**Goal of the exercise**
Which lines in the records below contain the word "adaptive"? Copy each of them.

Records of robot episodes:
((
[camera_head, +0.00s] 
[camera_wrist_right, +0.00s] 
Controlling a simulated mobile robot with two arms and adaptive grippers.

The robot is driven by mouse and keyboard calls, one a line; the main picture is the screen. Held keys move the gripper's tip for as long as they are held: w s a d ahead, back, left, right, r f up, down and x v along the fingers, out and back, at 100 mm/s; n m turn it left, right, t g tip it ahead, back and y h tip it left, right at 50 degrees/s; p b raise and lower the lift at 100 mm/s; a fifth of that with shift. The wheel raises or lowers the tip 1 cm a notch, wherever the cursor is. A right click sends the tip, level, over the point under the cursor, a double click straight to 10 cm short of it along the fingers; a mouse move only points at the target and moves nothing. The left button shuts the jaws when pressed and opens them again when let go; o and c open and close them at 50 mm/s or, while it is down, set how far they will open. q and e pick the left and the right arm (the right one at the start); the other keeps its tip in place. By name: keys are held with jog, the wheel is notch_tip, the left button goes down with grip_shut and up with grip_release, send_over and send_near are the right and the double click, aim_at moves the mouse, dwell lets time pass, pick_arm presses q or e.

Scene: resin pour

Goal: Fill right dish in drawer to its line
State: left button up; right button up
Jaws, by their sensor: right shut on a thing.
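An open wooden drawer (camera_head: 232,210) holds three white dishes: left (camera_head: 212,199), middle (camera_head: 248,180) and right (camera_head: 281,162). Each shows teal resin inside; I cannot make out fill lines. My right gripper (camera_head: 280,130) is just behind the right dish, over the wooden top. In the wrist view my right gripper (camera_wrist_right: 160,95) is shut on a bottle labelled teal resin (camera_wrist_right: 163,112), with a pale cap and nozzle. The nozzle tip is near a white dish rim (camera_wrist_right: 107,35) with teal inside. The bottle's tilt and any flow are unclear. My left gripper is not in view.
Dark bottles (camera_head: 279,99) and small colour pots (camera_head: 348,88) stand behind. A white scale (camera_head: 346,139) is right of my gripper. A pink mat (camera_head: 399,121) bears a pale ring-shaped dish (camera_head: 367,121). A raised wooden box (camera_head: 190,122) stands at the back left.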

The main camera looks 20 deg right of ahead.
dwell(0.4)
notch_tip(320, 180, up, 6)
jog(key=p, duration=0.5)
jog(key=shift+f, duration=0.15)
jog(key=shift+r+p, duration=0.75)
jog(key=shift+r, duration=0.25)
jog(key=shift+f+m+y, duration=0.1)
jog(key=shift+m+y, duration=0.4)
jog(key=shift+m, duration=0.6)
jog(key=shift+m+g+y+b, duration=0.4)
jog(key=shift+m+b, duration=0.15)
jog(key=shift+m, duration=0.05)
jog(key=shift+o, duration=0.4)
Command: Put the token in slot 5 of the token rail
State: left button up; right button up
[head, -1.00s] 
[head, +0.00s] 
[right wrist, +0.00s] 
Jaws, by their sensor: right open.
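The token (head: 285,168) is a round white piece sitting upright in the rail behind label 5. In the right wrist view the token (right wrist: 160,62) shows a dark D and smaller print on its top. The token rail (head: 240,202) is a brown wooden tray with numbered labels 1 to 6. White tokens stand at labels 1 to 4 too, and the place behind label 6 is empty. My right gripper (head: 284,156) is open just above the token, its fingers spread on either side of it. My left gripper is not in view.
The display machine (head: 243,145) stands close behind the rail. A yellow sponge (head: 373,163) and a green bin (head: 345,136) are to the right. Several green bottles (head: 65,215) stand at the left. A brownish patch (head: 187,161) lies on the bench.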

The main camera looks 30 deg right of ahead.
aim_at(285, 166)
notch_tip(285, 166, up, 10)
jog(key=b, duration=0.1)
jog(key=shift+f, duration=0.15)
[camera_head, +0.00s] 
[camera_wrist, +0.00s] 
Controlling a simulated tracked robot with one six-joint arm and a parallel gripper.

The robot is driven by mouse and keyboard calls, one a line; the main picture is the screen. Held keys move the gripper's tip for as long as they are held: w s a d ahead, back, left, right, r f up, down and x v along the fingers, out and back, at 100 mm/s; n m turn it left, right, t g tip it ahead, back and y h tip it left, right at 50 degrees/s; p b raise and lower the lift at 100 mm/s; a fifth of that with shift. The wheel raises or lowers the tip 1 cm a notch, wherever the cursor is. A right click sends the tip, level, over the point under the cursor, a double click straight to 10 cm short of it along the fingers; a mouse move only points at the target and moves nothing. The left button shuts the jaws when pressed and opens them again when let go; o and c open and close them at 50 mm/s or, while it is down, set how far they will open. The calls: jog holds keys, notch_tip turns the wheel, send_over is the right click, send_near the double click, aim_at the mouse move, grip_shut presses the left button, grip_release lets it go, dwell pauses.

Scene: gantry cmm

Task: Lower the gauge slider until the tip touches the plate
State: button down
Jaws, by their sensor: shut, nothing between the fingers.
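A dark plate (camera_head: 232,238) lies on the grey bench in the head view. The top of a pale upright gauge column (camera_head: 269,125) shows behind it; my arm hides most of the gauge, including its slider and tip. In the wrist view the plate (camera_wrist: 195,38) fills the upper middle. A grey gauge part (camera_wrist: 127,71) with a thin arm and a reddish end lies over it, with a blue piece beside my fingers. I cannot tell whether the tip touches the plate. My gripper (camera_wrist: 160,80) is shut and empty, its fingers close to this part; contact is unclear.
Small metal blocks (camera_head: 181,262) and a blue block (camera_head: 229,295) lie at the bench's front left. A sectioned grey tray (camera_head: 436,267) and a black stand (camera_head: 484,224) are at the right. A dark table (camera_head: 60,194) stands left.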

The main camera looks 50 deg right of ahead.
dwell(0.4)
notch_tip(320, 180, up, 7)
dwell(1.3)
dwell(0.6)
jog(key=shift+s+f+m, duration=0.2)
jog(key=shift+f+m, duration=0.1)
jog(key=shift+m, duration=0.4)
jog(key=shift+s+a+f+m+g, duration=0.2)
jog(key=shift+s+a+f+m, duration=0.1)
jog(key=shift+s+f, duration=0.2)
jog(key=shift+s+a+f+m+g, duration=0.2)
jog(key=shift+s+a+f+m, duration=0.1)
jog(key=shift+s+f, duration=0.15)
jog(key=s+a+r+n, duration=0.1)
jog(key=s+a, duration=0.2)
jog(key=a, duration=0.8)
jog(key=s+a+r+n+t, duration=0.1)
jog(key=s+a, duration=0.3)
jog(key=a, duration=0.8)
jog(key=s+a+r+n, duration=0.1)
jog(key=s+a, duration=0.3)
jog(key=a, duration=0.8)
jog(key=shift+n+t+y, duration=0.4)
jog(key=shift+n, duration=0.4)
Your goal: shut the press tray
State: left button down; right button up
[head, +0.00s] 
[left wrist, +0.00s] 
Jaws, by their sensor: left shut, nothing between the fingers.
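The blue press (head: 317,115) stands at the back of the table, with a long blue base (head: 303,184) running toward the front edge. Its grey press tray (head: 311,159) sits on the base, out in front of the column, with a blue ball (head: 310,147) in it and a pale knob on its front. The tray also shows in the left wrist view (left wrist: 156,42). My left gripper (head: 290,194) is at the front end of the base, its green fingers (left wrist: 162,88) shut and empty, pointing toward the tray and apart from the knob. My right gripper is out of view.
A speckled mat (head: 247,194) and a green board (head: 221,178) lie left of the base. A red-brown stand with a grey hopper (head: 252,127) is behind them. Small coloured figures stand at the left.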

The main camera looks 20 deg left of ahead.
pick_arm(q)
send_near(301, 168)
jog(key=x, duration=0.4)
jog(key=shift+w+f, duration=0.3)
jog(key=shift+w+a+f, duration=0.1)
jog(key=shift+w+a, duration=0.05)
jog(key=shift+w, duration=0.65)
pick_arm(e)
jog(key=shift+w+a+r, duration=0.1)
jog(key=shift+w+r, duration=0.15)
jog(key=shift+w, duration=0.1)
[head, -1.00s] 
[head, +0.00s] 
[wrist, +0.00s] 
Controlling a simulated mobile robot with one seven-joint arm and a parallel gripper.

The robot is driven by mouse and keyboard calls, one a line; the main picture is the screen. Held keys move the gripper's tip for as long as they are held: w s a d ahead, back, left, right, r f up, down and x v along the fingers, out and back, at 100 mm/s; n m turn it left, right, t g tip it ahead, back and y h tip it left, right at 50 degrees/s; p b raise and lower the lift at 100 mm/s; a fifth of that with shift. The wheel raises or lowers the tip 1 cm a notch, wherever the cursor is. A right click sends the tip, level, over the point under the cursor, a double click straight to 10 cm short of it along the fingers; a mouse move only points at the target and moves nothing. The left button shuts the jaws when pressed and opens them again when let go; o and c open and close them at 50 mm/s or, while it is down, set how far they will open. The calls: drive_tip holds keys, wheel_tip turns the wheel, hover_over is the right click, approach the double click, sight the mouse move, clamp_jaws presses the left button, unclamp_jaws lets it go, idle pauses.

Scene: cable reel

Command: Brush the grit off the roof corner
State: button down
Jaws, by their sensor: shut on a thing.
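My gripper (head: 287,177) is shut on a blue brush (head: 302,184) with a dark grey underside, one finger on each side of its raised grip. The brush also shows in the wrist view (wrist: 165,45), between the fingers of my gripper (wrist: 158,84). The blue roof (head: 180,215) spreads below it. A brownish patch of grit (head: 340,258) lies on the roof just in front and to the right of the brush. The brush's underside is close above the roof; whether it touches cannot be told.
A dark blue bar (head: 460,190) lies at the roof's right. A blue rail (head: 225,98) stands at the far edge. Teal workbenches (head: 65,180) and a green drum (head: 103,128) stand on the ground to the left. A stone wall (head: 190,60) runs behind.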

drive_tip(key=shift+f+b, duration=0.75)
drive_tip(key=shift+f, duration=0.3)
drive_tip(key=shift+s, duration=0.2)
))
((
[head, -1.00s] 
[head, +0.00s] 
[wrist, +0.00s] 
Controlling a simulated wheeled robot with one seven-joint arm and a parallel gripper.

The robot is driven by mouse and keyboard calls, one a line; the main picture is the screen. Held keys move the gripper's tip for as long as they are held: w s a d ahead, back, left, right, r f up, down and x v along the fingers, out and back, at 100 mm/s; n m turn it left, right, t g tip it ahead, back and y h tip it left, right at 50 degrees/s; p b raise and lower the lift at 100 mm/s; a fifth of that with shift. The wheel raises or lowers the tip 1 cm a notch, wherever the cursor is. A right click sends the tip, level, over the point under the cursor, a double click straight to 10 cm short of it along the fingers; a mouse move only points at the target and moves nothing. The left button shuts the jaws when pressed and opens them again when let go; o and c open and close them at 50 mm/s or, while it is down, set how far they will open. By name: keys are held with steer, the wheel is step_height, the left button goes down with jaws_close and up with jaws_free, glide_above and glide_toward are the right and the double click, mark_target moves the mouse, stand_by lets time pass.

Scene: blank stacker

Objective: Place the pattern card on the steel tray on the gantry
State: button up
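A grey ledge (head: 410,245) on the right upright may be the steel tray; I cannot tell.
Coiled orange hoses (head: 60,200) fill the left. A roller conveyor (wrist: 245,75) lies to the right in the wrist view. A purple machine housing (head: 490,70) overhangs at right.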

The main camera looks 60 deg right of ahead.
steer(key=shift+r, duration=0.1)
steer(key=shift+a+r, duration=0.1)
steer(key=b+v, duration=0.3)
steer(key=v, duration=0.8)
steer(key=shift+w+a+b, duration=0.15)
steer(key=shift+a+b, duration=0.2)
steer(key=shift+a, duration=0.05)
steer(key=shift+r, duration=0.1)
))
((
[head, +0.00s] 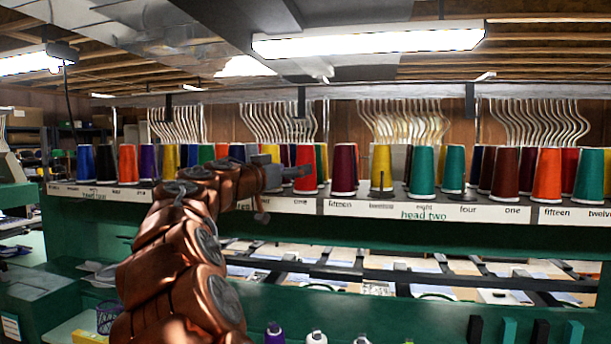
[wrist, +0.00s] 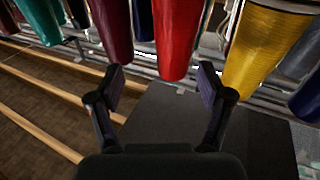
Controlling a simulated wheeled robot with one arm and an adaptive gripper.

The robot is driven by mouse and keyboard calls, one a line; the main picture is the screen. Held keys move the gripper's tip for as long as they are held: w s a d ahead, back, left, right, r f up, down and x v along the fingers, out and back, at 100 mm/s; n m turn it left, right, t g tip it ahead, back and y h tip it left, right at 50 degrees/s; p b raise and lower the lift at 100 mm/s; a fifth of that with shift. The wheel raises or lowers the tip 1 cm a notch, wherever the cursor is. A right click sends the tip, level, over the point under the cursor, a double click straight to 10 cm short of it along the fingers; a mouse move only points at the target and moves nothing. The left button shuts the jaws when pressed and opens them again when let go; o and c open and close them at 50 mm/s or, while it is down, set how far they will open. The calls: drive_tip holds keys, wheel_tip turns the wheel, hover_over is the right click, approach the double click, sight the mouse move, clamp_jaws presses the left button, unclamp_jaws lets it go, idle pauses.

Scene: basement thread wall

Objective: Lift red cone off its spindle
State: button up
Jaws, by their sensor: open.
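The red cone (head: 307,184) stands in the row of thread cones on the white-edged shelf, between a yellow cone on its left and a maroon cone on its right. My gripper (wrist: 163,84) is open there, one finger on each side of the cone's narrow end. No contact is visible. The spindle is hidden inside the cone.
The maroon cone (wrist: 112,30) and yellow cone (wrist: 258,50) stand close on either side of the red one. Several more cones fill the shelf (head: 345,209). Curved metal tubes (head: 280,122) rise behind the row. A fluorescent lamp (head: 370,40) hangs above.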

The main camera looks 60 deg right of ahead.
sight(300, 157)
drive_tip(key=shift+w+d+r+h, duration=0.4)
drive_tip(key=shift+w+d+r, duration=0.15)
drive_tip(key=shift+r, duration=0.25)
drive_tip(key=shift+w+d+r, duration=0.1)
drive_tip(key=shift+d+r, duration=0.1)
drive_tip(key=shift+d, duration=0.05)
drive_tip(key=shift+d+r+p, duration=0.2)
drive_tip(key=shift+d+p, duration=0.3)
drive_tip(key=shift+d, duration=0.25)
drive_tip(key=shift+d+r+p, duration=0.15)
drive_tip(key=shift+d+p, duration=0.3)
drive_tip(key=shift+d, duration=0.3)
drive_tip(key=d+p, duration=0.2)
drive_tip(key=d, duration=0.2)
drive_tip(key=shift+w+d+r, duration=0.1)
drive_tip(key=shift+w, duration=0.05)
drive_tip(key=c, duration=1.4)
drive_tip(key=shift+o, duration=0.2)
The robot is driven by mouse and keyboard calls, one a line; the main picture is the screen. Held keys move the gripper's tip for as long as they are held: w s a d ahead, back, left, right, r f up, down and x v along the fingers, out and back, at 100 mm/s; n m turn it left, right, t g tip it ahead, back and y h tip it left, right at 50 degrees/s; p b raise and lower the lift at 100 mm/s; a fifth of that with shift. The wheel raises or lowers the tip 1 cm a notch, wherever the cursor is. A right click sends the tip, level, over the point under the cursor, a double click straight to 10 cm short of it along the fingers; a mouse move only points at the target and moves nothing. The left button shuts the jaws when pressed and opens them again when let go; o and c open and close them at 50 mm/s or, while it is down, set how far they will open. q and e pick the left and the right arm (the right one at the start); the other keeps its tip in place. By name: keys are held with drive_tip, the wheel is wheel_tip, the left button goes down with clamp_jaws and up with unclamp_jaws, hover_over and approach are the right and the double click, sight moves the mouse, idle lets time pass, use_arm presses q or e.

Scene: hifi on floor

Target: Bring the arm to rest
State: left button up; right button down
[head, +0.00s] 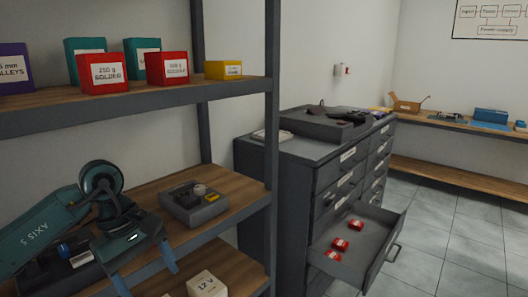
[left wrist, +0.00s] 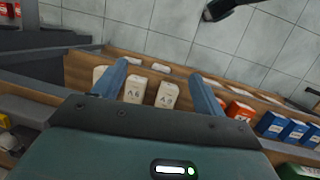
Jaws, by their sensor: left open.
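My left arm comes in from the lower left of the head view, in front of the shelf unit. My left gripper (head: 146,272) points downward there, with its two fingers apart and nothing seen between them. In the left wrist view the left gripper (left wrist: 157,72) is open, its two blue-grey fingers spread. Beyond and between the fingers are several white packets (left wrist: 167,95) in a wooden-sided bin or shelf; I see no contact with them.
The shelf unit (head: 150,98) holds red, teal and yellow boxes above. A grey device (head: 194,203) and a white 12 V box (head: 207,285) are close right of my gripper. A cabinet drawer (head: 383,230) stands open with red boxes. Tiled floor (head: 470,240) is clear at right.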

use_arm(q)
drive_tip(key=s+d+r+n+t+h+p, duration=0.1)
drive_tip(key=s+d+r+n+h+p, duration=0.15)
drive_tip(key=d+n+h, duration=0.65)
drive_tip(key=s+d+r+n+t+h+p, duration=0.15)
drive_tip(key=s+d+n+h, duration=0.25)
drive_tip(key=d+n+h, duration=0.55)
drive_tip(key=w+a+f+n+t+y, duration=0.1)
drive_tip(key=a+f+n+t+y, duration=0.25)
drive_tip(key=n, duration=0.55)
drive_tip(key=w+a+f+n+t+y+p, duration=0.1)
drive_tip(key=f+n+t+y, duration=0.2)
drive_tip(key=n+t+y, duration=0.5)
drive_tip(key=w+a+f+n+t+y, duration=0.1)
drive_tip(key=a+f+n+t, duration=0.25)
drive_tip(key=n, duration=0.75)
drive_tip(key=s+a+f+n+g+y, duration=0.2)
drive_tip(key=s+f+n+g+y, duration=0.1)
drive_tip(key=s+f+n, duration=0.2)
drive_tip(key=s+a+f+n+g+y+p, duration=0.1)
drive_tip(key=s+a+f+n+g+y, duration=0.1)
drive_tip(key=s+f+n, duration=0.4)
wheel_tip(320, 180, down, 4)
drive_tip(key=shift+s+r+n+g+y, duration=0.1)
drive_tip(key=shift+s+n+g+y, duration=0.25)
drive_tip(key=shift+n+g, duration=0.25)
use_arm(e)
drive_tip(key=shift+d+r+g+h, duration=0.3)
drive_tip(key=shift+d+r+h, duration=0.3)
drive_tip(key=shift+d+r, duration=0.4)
))
**Task answer**
Controlling a simulated mobile robot with two arms and adaptive grippers.
Controlling a simulated wheeled robot with one arm and an adaptive gripper.

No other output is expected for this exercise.